Una situazione ancora peggiore si verificò tra il II secolo d.C. e la definitiva caduta dell'Impero romano d'occidenteImpero romano d'occidente, nel 476: durante il corso del basso impero, si verificarono alterazioni talmente marcate dei titoli di metallo prezioso che molti commercianti si rifiutarono di esser corrisposti in moneta per i beni posti in vendita ed anche molti militari preferirono il pagamento in natura per i servizi resi. Ad esempio, all'epoca del regno di Costantino il Grande (312 - 337 d.C.), l'Asse bronzeo era ridotto a dimensioni pari ad 1/4 di quello repubblicano di trecento anni prima. Analoghe alterazioni subirono il denario argenteo ed il sesterzio argenteo e l'aureo. Costantino, per pagare i soldati, fu costretto a far coniare il solido aureo (da cui i termini in lingua italiana "Soldo", "Soldato", "Assoldare", etc.): una moneta contenente un buon titolo aureo.
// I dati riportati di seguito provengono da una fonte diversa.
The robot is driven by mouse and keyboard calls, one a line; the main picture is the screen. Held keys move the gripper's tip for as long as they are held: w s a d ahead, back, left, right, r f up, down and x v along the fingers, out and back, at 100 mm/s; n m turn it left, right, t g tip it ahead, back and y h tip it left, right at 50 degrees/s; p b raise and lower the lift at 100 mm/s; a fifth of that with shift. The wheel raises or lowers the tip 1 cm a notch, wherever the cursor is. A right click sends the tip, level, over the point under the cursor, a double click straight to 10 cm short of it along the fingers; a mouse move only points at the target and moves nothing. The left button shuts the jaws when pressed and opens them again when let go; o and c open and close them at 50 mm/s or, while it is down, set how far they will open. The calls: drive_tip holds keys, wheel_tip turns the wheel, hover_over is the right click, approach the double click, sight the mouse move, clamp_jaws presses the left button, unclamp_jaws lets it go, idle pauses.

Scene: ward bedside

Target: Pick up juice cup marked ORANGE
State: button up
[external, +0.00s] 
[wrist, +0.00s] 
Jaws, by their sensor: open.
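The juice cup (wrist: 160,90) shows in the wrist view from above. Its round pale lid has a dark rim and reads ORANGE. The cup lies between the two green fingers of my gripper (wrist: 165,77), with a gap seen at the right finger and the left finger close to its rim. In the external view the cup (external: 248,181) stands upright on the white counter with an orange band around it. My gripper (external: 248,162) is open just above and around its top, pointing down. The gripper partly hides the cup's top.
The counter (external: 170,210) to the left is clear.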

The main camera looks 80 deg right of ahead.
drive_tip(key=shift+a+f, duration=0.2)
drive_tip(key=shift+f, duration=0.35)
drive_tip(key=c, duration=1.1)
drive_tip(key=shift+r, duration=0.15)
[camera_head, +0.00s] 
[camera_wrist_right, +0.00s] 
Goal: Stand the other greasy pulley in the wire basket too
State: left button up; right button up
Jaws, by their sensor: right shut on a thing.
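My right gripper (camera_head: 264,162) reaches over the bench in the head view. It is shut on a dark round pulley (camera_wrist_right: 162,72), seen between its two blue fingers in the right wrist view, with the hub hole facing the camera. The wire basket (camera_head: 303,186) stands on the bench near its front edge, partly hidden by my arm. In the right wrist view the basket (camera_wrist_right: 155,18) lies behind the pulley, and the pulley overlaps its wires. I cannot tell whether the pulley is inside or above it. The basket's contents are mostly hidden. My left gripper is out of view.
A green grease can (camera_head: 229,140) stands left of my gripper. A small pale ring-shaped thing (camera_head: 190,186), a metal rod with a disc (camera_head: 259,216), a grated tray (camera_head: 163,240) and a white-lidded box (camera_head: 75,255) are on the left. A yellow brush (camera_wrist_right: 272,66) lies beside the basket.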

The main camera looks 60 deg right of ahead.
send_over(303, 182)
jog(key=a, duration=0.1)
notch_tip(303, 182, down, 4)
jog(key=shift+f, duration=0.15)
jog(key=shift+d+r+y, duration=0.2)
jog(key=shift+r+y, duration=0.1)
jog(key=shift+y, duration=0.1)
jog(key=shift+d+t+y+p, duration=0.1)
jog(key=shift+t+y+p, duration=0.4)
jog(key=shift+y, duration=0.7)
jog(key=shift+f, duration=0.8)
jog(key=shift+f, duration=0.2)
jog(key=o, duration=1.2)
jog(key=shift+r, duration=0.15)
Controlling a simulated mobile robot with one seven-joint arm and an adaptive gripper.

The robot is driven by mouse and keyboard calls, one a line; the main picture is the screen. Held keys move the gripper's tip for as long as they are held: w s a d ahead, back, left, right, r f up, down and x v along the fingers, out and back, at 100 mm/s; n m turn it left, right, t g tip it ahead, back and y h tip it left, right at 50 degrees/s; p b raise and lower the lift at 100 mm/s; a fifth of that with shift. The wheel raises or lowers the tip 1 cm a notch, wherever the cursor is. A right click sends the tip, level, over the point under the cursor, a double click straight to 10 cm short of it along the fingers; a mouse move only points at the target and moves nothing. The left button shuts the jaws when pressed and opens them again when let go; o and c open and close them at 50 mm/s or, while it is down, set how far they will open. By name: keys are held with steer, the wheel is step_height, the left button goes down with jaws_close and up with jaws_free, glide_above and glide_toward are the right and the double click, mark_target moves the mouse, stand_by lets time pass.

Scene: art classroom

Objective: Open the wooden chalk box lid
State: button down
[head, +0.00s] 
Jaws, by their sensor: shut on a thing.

Precedentemente, trent'anni prima, l'imperatore dalmata Diocleziano introdusse un paniere di beni calmierati (fu la prima esperienza del genere nella storia): beni di prima necessità che non potevano, per legge, aumentare di prezzo oltre una soglia fissata dall'autorità politica, col risultato che tali beni non vennero più ad esser reperibili sul mercato, a meno di non venire pagati a prezzi assai più elevati rispetto a quelli politicamente imposti (con la creazione, quindi, di un mercato nero).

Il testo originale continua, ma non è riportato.